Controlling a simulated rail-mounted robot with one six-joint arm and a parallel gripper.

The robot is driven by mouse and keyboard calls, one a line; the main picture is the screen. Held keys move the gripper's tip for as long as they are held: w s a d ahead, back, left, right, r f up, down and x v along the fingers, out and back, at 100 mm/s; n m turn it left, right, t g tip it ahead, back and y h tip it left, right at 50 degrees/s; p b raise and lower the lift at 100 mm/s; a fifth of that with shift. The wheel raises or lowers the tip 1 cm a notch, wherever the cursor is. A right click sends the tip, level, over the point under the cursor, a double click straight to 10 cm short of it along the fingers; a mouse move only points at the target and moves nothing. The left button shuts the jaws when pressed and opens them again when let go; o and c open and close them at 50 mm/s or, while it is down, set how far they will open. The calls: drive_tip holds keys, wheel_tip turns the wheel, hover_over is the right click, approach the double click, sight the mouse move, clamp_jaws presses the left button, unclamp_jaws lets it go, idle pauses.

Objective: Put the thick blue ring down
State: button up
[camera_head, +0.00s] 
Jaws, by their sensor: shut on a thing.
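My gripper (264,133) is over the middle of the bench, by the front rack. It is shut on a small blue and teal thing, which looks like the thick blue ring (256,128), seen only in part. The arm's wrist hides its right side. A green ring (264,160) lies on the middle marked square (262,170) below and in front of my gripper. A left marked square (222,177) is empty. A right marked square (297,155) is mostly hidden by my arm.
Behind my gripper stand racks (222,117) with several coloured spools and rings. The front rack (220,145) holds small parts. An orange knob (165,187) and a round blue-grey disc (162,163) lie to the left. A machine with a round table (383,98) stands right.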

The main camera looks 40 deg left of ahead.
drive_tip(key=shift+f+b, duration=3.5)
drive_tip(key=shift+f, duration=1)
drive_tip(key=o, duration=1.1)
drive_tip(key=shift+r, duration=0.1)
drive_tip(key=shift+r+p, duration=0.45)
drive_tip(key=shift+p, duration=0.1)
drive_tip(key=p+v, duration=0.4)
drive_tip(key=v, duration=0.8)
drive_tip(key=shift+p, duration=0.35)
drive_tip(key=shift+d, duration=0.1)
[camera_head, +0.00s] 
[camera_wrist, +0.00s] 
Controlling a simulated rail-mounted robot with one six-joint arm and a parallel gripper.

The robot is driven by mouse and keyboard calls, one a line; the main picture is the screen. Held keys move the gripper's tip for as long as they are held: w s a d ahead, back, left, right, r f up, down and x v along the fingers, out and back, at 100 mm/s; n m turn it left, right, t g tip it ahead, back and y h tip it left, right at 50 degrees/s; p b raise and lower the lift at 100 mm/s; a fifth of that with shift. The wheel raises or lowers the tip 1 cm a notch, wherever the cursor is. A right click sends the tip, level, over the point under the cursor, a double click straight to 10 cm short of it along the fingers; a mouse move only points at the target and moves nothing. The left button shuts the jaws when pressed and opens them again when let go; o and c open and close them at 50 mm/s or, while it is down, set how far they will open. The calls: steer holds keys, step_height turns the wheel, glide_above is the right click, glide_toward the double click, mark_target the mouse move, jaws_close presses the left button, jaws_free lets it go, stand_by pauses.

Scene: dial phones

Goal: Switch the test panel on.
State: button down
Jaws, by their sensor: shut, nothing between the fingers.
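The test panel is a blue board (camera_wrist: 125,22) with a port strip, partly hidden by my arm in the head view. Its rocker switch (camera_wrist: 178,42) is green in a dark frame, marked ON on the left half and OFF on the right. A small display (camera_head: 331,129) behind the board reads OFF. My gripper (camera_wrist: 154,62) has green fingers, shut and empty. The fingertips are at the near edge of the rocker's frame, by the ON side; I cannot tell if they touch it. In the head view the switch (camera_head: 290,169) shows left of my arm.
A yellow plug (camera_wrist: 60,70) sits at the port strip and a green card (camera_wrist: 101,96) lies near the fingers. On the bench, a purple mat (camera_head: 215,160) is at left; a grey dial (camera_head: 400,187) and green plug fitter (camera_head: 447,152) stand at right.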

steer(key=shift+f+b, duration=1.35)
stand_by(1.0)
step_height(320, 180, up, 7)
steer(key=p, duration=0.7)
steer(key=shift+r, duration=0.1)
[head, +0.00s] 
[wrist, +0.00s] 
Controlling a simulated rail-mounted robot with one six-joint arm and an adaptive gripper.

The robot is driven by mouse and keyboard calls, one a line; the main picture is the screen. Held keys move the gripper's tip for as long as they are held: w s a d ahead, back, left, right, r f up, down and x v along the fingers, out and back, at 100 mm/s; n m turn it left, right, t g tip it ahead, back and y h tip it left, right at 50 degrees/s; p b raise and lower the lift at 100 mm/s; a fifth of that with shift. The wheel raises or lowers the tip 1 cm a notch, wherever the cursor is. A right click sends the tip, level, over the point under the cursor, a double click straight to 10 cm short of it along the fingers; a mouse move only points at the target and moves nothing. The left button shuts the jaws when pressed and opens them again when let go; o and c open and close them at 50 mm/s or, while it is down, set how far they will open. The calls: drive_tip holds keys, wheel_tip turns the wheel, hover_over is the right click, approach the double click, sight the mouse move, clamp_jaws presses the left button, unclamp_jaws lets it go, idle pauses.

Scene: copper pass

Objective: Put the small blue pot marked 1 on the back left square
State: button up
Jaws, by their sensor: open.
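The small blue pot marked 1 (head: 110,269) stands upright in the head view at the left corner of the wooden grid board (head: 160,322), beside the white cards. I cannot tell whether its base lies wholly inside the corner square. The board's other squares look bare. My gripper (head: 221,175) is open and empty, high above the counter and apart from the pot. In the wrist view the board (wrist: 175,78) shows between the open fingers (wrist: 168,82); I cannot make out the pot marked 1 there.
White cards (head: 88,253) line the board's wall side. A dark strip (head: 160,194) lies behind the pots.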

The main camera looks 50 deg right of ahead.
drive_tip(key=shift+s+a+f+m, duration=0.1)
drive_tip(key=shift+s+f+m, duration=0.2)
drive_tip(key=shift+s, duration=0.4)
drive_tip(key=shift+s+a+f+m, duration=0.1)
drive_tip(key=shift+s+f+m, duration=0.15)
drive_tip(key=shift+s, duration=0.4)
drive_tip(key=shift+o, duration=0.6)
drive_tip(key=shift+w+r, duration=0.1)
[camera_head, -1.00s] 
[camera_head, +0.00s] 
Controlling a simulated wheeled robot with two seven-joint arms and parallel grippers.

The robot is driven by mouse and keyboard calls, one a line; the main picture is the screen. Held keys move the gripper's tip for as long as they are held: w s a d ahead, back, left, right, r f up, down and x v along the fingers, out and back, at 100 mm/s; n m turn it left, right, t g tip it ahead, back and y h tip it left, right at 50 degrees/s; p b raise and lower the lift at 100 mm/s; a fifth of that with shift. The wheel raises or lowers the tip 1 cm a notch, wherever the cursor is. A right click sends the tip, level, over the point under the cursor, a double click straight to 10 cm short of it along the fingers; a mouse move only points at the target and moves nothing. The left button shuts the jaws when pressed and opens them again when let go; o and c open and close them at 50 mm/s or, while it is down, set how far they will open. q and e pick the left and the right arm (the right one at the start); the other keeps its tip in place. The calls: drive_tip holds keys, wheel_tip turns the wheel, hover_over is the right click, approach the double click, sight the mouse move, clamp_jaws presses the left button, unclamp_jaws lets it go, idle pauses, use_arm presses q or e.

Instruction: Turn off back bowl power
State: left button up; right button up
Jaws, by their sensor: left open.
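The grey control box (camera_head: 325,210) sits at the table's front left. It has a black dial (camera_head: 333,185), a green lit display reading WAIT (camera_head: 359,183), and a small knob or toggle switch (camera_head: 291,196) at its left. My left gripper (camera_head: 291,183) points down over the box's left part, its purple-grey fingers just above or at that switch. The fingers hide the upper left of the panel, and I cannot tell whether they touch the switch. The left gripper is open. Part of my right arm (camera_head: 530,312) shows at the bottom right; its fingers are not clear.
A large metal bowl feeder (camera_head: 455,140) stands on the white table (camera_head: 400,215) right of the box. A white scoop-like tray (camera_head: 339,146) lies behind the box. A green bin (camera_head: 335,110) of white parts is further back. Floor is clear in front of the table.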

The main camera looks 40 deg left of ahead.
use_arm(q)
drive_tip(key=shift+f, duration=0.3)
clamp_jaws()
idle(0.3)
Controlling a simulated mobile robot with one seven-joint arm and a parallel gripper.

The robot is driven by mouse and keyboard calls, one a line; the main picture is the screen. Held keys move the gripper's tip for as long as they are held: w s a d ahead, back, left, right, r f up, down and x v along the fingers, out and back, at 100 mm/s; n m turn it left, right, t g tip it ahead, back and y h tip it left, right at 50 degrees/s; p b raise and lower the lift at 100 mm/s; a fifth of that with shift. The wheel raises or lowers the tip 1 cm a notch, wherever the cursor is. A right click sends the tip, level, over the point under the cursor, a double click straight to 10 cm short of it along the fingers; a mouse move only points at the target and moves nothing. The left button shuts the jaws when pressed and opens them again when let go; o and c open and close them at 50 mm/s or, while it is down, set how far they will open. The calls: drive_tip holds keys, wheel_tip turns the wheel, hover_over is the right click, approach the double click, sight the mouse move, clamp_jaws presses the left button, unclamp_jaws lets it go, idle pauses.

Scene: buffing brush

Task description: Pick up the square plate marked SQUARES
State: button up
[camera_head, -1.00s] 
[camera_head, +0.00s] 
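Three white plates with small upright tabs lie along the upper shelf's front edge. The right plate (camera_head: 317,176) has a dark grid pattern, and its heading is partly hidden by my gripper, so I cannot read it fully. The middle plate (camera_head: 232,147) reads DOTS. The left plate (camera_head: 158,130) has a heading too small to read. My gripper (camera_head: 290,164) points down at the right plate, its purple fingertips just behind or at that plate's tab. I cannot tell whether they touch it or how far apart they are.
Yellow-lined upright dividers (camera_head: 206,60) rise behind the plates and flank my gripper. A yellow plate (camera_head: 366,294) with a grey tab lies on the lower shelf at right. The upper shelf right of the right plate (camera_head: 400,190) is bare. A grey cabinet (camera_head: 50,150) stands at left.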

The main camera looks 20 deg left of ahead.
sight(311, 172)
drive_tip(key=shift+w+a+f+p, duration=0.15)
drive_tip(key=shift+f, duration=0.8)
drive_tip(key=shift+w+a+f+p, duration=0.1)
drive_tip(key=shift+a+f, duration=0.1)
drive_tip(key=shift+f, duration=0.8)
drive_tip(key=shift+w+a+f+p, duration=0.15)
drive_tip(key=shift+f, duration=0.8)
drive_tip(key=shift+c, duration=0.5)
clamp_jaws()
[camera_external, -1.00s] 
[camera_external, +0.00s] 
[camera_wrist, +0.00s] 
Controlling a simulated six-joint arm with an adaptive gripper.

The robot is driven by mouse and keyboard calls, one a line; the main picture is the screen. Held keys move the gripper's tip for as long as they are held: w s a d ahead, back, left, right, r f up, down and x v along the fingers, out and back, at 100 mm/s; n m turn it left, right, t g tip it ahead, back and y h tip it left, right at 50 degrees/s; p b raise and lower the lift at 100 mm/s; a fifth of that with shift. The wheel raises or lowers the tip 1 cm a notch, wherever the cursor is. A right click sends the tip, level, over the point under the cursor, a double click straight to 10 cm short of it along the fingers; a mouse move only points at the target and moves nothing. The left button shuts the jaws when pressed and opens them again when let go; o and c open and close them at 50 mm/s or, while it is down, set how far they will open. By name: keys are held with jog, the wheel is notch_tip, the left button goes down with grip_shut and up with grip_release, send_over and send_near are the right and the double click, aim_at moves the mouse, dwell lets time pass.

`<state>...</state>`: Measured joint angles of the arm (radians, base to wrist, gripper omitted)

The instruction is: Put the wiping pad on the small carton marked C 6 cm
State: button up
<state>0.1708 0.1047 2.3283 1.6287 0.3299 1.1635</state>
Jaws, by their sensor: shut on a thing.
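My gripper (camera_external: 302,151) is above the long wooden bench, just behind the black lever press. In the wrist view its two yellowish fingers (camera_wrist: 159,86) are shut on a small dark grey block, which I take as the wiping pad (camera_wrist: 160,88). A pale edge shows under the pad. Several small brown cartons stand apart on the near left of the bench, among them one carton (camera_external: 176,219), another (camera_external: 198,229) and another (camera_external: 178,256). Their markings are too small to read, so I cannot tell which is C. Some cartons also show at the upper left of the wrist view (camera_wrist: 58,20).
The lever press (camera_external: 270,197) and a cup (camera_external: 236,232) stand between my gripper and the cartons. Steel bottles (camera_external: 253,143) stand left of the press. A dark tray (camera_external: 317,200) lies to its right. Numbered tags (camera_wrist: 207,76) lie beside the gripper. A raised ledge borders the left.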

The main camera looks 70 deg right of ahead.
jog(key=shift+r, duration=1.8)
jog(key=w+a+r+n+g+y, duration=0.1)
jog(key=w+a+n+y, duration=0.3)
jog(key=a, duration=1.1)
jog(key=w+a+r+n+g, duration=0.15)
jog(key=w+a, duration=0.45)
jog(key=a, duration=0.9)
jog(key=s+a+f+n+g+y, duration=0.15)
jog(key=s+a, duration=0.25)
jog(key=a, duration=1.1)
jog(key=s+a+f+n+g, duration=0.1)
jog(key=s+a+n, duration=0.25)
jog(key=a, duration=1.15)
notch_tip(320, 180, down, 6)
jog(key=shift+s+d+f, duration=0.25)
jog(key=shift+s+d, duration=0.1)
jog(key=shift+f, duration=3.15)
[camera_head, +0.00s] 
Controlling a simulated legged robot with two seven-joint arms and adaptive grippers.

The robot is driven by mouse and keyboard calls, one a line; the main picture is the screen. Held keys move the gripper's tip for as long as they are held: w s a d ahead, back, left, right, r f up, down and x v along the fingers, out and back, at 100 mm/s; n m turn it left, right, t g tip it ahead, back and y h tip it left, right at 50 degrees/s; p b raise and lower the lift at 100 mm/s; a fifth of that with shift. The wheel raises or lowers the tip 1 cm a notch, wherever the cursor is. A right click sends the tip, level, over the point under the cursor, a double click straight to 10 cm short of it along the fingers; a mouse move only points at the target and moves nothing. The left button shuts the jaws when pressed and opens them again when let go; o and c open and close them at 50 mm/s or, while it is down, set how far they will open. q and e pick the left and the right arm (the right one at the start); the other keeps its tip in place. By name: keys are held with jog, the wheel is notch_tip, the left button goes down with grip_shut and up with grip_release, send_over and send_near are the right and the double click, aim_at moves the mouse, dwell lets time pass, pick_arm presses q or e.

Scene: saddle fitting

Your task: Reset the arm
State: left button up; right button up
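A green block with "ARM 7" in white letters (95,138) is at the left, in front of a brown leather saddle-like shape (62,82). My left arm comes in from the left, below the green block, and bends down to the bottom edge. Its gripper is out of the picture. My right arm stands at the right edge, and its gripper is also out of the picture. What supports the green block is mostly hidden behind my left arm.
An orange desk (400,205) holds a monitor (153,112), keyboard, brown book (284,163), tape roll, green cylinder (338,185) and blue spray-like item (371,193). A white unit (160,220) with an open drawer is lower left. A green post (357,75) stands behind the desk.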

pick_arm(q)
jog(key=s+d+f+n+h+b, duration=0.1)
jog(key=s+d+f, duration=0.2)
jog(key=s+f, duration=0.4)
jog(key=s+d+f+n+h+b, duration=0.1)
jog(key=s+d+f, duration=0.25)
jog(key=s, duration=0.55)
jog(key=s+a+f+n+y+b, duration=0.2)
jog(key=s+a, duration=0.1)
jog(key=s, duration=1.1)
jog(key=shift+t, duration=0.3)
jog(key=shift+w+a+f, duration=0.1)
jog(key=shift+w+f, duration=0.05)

================

Examine the entries and report how many of their lines contain the string "grippers", giving no more than the number.

2